======== Source material
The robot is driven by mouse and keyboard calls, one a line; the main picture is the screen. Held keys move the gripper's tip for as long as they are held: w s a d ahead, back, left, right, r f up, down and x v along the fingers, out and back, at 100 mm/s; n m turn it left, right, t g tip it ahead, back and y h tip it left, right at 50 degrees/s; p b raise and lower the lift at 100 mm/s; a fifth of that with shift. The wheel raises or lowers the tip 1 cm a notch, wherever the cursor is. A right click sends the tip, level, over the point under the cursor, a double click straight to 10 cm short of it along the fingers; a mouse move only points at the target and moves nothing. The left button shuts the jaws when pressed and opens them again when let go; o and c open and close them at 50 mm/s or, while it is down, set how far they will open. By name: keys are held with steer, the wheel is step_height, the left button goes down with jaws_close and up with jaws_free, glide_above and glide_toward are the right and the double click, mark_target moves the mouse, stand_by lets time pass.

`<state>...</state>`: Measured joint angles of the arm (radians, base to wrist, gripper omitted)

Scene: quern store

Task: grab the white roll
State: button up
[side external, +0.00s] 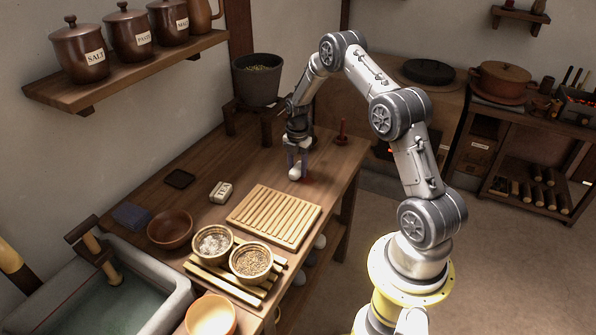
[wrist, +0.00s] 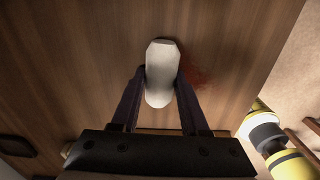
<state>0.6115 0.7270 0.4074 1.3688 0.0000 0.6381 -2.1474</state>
================
Take the line containing "Task: grab the white roll" as the first line and the last line of the data above as the final one, and output exactly the lines between them, inclusive, with no pictures.

Task: grab the white roll
State: button up
[side external, +0.00s] 
[wrist, +0.00s] 
<state>0.6115 0.7270 0.4074 1.3688 0.0000 0.6381 -2.1474</state>

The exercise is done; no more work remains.